**DATA SECTION**
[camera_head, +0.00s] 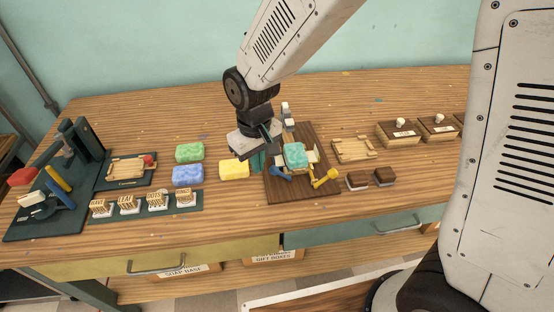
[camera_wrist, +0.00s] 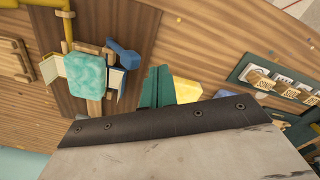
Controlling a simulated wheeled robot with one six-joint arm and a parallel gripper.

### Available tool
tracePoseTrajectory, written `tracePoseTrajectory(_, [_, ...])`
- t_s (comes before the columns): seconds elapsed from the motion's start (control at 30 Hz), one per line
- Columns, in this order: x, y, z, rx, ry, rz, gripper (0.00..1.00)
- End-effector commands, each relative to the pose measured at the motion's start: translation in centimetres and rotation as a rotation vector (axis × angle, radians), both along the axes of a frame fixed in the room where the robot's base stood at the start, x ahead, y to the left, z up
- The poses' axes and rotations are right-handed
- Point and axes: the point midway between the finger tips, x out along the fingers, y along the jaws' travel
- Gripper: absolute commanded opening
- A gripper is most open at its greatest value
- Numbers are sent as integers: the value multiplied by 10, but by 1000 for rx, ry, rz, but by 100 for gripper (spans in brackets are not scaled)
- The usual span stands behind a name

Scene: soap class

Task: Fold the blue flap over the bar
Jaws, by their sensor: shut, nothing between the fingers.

**SET EXERCISE**
What is the number of lines in the data that hold the string "along"? Answer with the number only.

**SOLUTION FOR THIS PROBLEM**
2